>> Begin RECORDS FOR THE TASK
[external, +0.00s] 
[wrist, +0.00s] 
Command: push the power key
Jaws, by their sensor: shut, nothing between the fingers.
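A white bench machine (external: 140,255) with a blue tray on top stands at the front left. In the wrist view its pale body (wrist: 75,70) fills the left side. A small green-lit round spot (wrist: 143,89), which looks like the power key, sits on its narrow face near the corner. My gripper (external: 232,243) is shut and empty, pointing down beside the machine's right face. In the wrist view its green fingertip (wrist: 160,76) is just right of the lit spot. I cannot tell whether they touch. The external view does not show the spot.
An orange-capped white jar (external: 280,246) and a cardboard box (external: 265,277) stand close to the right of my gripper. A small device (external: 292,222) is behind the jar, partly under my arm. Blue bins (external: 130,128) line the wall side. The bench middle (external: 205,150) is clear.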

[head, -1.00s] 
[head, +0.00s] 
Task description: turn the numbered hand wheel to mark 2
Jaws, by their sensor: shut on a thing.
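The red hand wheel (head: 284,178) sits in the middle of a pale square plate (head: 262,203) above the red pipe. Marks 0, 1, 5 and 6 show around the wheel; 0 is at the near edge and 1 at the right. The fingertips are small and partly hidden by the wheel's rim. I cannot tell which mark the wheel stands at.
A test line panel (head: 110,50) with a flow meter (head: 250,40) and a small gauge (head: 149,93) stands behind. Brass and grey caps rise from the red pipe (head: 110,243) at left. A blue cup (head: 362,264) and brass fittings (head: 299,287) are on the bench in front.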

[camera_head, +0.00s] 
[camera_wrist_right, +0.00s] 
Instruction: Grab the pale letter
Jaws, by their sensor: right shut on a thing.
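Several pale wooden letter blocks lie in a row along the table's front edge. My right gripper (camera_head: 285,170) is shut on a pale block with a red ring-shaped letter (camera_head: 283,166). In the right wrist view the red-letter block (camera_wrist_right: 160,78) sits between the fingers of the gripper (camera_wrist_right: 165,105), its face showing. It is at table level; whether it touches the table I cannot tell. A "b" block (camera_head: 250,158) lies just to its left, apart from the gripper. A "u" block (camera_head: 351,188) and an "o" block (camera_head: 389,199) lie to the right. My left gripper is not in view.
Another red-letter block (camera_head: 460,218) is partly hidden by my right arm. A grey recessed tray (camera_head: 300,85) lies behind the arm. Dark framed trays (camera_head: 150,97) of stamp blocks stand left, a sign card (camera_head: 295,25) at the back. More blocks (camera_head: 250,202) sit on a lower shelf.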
>> End RECORDS FOR THE TASK
Set down every line of the listing above again, exactly as given.

[external, +0.00s] 
[wrist, +0.00s] 
Command: push the power key
Jaws, by their sensor: shut, nothing between the fingers.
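A white bench machine (external: 140,255) with a blue tray on top stands at the front left. In the wrist view its pale body (wrist: 75,70) fills the left side. A small green-lit round spot (wrist: 143,89), which looks like the power key, sits on its narrow face near the corner. My gripper (external: 232,243) is shut and empty, pointing down beside the machine's right face. In the wrist view its green fingertip (wrist: 160,76) is just right of the lit spot. I cannot tell whether they touch. The external view does not show the spot.
An orange-capped white jar (external: 280,246) and a cardboard box (external: 265,277) stand close to the right of my gripper. A small device (external: 292,222) is behind the jar, partly under my arm. Blue bins (external: 130,128) line the wall side. The bench middle (external: 205,150) is clear.

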[head, -1.00s] 
[head, +0.00s] 
Task description: turn the numbered hand wheel to mark 2
Jaws, by their sensor: shut on a thing.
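The red hand wheel (head: 284,178) sits in the middle of a pale square plate (head: 262,203) above the red pipe. Marks 0, 1, 5 and 6 show around the wheel; 0 is at the near edge and 1 at the right. The fingertips are small and partly hidden by the wheel's rim. I cannot tell which mark the wheel stands at.
A test line panel (head: 110,50) with a flow meter (head: 250,40) and a small gauge (head: 149,93) stands behind. Brass and grey caps rise from the red pipe (head: 110,243) at left. A blue cup (head: 362,264) and brass fittings (head: 299,287) are on the bench in front.

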[camera_head, +0.00s] 
[camera_wrist_right, +0.00s] 
Instruction: Grab the pale letter
Jaws, by their sensor: right shut on a thing.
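Several pale wooden letter blocks lie in a row along the table's front edge. My right gripper (camera_head: 285,170) is shut on a pale block with a red ring-shaped letter (camera_head: 283,166). In the right wrist view the red-letter block (camera_wrist_right: 160,78) sits between the fingers of the gripper (camera_wrist_right: 165,105), its face showing. It is at table level; whether it touches the table I cannot tell. A "b" block (camera_head: 250,158) lies just to its left, apart from the gripper. A "u" block (camera_head: 351,188) and an "o" block (camera_head: 389,199) lie to the right. My left gripper is not in view.
Another red-letter block (camera_head: 460,218) is partly hidden by my right arm. A grey recessed tray (camera_head: 300,85) lies behind the arm. Dark framed trays (camera_head: 150,97) of stamp blocks stand left, a sign card (camera_head: 295,25) at the back. More blocks (camera_head: 250,202) sit on a lower shelf.

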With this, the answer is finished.